State of Delaware: DNREC’s Division of Fish & Wildlife announces new online interactive pond maps for Delaware anglers. “DNREC’s Division of Fish & Wildlife today announced the release of newly-interactive online maps that allow anglers and other users to easily locate Delaware’s public freshwater ponds throughout the state. The public ponds, most of which are managed by the Division of Fish & Wildlife, range from five to 189 acres in size and support a variety of gamefish. The application can be used on mobile devices and can be found on the DNREC alpha website’s Public Pond Page.”
Forbes: The Amazing Ways Google Uses Artificial Intelligence And Satellite Data To Prevent Illegal Fishing. “Using the publicly broadcast Automatic Identification System for shipping, machine learning algorithms have been shown to be able to accurately identify illegal fishing activity in protected areas. This works in much the same way as the ‘cat or horse?’ example for image recogntion I gave above. By plotting a ship’s course and comparing it to patterns of movement where the ship’s purpose is known, computers are able to ‘recognize’ what a ship is doing.”

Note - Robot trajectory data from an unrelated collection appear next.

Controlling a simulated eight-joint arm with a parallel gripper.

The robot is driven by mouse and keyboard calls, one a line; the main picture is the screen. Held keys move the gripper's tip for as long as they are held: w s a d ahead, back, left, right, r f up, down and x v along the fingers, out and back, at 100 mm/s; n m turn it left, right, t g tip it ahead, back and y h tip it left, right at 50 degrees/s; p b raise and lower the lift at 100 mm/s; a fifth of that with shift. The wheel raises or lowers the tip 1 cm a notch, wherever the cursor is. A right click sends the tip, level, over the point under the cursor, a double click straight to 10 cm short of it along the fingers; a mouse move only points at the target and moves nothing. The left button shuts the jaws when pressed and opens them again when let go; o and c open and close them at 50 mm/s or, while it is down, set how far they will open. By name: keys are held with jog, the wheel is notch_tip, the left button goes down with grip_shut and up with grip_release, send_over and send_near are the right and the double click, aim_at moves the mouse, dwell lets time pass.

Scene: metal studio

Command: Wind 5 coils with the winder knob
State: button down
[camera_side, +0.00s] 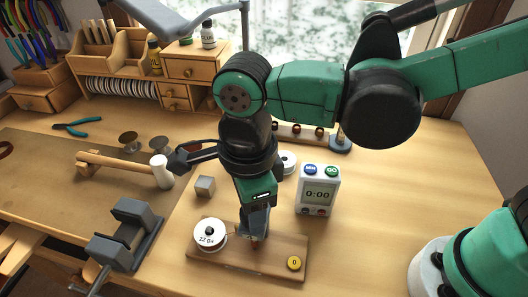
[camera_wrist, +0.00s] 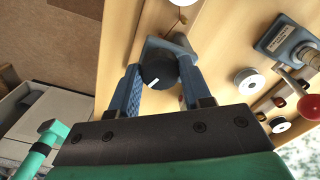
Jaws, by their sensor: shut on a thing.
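The winder is a flat wooden board (camera_side: 262,268) at the front of the bench in the side view. A white wire spool (camera_side: 209,236) marked "22 ga" sits at its left end. A yellow disc (camera_side: 294,263) showing 0 sits at its right end. My gripper (camera_side: 254,236) reaches down to the board between them. In the wrist view, the blue fingers of my gripper (camera_wrist: 159,80) are shut on a round black knob (camera_wrist: 157,73) with a white mark line. The knob is hidden behind my fingers in the side view.
A white timer (camera_side: 318,192) reading 0:00 stands behind the board, right of my gripper. A grey metal block (camera_side: 205,186), a mallet (camera_side: 125,165) and a grey vise (camera_side: 127,237) lie to the left. The bench right of the timer is clear.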

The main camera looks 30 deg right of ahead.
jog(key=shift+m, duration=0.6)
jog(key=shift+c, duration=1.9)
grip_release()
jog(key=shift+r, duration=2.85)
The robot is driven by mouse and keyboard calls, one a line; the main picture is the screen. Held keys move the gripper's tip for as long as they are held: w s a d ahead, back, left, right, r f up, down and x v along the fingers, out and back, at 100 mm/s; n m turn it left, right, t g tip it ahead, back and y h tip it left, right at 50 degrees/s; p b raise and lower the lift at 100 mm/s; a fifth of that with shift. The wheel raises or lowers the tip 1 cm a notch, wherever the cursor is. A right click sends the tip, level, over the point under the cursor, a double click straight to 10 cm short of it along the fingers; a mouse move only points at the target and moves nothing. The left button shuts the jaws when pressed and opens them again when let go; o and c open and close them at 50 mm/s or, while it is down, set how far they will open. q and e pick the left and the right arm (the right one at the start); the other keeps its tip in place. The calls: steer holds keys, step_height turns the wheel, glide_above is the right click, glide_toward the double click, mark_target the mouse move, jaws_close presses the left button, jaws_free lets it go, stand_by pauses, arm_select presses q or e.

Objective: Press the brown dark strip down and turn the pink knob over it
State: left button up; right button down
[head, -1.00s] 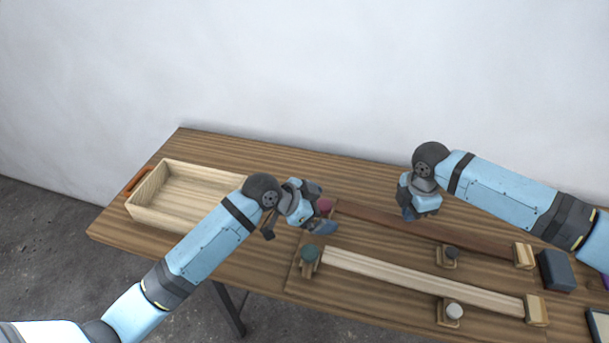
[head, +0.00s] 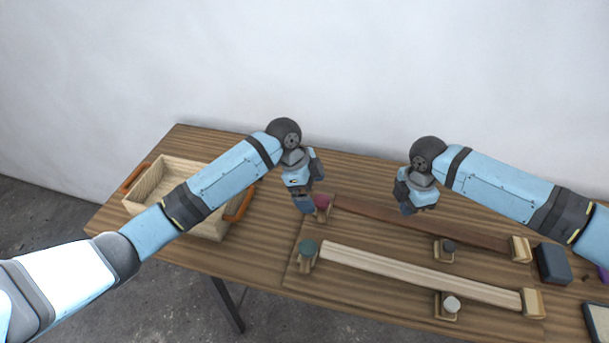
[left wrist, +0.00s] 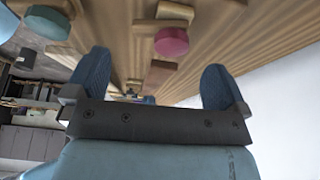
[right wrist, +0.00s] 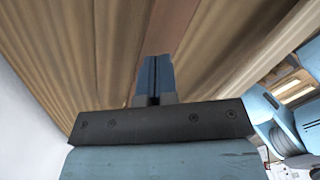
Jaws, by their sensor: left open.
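The brown dark strip (head: 455,233) lies lengthwise on the board at the back in the head view, its left end by the pink knob (head: 322,201). The pink knob sits on a small wooden block and also shows in the left wrist view (left wrist: 172,41). My left gripper (head: 303,203) is open and empty, just left of the pink knob; the knob is not between its fingers. My right gripper (head: 406,208) is shut and empty above the strip's left half. In the right wrist view its closed fingers line up with the strip (right wrist: 168,30); I cannot tell whether they touch it.
A pale strip (head: 420,275) lies in front, with a green knob (head: 308,249) at its left end. A black knob (head: 449,245) and a white knob (head: 452,303) stand beside the strips. A wooden tray (head: 150,187) is at left, a dark block (head: 553,264) at right.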

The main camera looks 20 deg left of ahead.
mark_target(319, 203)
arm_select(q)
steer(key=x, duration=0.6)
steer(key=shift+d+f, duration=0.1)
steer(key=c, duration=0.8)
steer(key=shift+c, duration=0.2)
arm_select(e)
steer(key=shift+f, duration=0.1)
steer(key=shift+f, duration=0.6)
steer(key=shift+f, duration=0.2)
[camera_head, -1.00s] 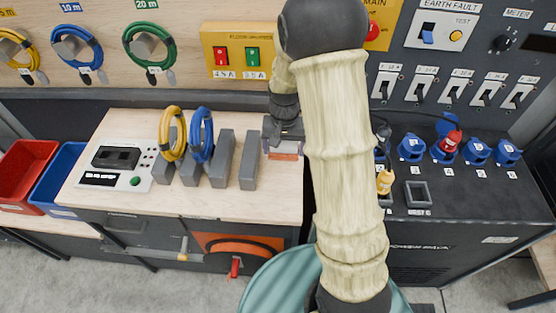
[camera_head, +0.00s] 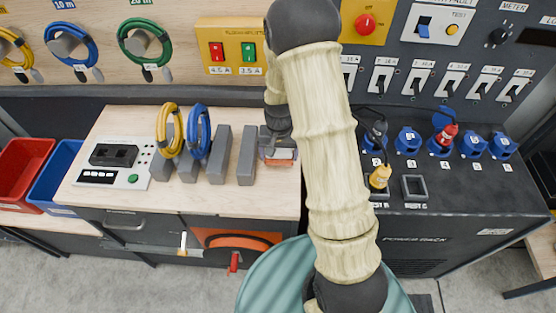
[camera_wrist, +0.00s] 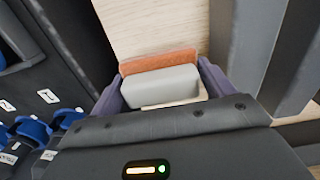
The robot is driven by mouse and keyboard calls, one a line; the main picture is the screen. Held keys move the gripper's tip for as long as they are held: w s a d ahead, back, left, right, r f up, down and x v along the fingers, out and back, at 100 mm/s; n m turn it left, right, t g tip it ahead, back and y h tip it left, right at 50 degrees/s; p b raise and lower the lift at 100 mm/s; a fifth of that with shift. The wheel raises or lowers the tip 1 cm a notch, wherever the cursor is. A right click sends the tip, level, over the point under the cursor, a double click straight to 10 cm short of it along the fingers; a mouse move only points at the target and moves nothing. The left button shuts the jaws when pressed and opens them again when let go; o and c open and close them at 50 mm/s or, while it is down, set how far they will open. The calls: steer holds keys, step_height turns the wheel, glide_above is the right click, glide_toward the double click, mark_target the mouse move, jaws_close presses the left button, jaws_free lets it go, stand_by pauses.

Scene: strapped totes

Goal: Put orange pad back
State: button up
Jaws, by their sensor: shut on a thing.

ISSD: Fisheries Statistics, Ocean Database to Support Marine Resource Management. “The UN Environment Programme (UNEP, or UN Environment) World Conservation Monitoring Centre (WCMC) launched Ocean+Data, an online library of ocean-related data resources meant to inform decision making. In parallel, the Asia-Pacific Commission on Agricultural Statistics launched the Pacific Strategic Plan for Agricultural and Fisheries Statistics (P-SPAFS). Both data collection mechanisms were announced as the UK published a report calling for improved data collection to support a growing ocean economy.”
Mystic Seaport: World’s Most Comprehensive Whaling History Database Released. “Mystic Seaport, in partnership with the New Bedford Whaling Museum, has developed the world’s most comprehensive whaling history database… Researchers, genealogists, students, teachers, and history buffs alike will find it to be the most robust and useful repository of whaling history documentation and scholarship. The data presented combines many sources including logbooks, journals, ship registers, newspapers, business papers, and custom house records. Users will be able to find and trace whaling voyages and ships to specific logbooks, as well as the list of crew members aboard most of the voyages.”

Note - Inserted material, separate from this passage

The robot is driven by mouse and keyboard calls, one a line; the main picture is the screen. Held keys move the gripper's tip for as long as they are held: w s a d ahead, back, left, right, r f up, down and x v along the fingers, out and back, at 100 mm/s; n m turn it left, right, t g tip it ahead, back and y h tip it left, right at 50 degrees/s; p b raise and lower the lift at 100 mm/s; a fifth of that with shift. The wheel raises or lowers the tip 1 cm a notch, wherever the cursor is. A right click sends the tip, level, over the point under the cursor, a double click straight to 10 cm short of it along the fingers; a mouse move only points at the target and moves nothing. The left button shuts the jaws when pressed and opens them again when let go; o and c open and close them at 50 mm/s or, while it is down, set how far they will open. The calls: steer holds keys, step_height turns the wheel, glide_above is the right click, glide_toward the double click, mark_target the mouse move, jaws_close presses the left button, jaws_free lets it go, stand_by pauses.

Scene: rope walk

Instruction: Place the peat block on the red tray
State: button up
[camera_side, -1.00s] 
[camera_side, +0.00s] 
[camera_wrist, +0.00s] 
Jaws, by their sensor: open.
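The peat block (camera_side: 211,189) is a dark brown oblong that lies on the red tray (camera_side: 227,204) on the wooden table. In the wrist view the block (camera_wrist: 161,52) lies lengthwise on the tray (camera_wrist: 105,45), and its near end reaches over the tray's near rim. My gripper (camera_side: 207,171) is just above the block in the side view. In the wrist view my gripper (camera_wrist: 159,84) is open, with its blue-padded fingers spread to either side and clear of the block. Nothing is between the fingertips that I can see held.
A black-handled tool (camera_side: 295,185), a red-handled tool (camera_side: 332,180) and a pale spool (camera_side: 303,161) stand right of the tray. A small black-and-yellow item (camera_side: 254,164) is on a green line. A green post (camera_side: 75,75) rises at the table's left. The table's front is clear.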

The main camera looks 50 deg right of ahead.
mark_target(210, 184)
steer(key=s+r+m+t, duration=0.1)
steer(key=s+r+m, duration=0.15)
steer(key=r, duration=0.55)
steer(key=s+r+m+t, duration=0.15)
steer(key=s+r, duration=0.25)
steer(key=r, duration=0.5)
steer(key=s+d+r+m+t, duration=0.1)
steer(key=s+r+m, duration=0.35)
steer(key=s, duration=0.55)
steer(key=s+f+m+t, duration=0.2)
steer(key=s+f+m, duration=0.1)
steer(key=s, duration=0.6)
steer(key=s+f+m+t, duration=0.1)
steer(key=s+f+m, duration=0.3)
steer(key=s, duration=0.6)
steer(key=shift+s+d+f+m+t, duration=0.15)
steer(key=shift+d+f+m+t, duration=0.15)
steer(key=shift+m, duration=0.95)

Toledo Blade: All fish stories turn out to be keepers. “South Dakota angler Buddy Seiner has created FishStories…. as an international storehouse to preserve the voices of fishermen talking about the sport they love and the people that share the experience with them. His is the first online audio archive dedicated specifically to anglers.” I took a quick look and this is a wow. I do have concerns that there don’t appear to be transcripts available for the oral histories.

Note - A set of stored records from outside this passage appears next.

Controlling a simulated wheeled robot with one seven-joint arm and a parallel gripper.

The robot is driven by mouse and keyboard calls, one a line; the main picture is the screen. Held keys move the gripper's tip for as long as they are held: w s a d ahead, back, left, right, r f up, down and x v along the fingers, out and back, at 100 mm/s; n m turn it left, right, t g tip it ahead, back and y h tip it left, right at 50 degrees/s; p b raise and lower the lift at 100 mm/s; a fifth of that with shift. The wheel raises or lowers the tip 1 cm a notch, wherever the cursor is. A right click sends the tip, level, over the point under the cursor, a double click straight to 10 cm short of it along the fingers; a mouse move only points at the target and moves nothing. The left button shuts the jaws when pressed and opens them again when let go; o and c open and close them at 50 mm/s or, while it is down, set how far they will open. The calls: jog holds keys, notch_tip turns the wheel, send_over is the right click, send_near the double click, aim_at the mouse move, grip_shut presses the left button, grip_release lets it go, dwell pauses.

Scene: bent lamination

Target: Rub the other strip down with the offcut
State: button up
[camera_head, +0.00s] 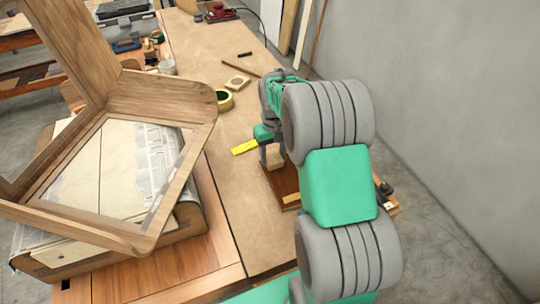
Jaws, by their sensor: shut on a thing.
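My gripper (274,154) points down at the right side of the bench. Its grey fingers are closed around a small pale wooden block, which looks like the offcut (274,159). The block is low over a dark reddish-brown board (281,181); I cannot tell whether it touches. A short pale strip (291,198) shows at the board's near edge. Part of the board is hidden behind my arm, so any other strip on it cannot be made out. A yellow flat piece (245,147) lies just left of the gripper.
A tape roll (224,100), a holed wooden block (237,82) and a thin stick (242,68) lie beyond the gripper. The bench top (232,190) is clear left of the board. A grey wall (440,90) stands at right.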

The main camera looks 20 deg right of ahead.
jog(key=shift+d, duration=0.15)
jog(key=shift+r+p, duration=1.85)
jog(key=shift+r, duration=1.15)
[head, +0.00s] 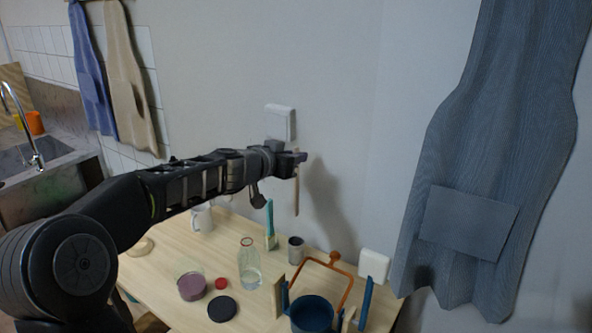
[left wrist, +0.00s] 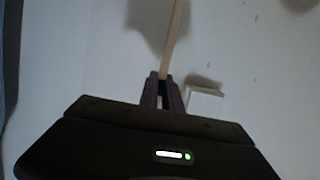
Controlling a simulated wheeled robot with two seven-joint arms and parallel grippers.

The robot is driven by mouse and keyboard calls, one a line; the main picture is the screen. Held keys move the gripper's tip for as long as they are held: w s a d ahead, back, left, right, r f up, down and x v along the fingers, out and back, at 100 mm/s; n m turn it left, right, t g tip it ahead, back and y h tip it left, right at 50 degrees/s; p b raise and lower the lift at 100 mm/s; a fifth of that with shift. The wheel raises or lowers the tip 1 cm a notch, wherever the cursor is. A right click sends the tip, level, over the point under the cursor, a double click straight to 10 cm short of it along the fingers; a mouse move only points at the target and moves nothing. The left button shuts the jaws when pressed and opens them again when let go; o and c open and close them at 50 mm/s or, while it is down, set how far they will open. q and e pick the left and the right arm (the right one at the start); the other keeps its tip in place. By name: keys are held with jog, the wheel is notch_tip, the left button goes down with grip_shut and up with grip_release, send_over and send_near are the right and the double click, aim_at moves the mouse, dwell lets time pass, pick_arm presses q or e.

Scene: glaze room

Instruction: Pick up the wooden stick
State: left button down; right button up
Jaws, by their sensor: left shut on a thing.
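The wooden stick (head: 296,194) is a thin, pale brown rod. It hangs about upright below my left gripper (head: 299,157), in the air above the table and in front of the wall. In the left wrist view my left gripper (left wrist: 163,78) is shut on one end of the stick (left wrist: 174,35), which extends away toward the top of the picture. The part between the fingers is hidden. My right gripper is not in view.
Below, the wooden table (head: 154,272) holds a white mug (head: 202,218), a clear bottle (head: 249,265), a green-handled brush (head: 270,225), a grey tin (head: 296,250), a purple jar (head: 191,287) and a blue pot (head: 311,315). A grey apron (head: 470,160) hangs at right.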

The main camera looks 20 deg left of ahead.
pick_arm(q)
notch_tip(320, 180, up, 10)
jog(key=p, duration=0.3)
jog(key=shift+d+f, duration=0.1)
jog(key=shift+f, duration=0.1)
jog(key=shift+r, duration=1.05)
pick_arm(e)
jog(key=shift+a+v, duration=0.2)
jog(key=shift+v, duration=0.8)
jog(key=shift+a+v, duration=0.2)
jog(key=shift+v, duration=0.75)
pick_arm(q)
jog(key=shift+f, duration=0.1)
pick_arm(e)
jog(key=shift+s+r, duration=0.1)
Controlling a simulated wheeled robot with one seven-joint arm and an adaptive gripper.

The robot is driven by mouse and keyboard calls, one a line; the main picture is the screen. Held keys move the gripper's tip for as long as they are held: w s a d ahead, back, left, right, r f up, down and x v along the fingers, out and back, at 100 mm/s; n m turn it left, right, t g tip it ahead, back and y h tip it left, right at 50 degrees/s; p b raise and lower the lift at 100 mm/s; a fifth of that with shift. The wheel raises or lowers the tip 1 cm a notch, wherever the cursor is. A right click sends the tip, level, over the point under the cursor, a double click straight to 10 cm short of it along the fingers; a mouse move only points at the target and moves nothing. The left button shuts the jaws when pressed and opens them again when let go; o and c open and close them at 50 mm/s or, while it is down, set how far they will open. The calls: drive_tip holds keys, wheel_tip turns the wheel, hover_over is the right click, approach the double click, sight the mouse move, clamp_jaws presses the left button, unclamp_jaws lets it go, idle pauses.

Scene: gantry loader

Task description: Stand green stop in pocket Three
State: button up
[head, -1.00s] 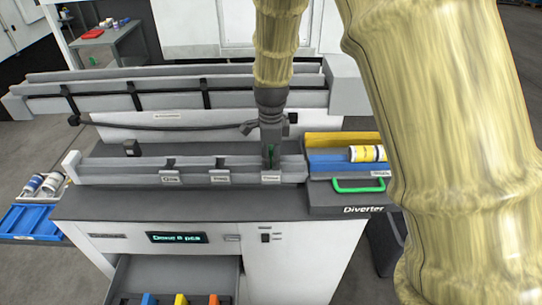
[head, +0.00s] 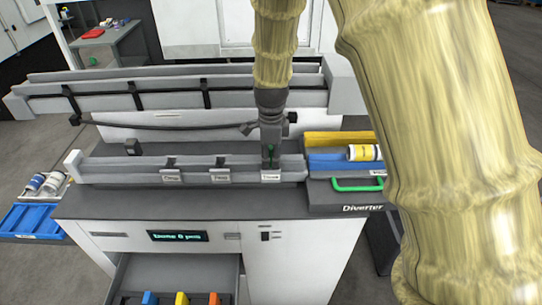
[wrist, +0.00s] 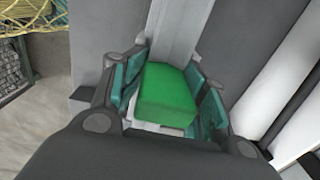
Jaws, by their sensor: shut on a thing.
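The green stop (wrist: 172,95) is a green block between the two jaw pads of my gripper (wrist: 170,100), which is shut on it in the wrist view. In the head view my gripper (head: 270,156) points down at the right end of the grey rail (head: 130,172), just behind the rightmost label plate (head: 271,176), which seems to read Three.
The Diverter tray (head: 345,197) with a green handle and a yellow-labelled roll (head: 364,152) stands close on the right. An open drawer (head: 125,275) below holds coloured pieces.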

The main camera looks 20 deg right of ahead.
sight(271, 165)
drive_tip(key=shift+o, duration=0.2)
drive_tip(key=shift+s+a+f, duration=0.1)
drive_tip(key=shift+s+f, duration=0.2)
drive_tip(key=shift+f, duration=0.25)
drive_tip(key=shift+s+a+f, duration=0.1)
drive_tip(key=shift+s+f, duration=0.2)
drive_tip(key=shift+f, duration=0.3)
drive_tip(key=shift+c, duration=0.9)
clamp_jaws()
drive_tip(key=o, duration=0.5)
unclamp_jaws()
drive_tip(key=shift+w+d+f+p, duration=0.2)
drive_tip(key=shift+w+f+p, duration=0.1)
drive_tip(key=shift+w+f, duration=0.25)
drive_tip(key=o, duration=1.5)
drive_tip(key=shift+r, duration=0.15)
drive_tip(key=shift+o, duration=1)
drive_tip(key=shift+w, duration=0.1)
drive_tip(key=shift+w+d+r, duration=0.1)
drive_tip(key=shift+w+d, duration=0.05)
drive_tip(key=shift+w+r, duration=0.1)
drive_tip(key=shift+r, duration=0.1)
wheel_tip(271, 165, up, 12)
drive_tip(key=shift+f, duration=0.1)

New Hampshire Public Radio: Was Your Seafood Caught With Slave Labor? New Database Helps Retailers Combat Abuse. “The Monterey Bay Aquarium’s Seafood Watch program, known best for its red, yellow and green sustainable seafood-rating scheme, is unveiling its first Seafood Slavery Risk Tool on Thursday. It’s a database designed to help corporate seafood buyers assess the risk of forced labor, human trafficking and hazardous child labor in the seafood they purchase.”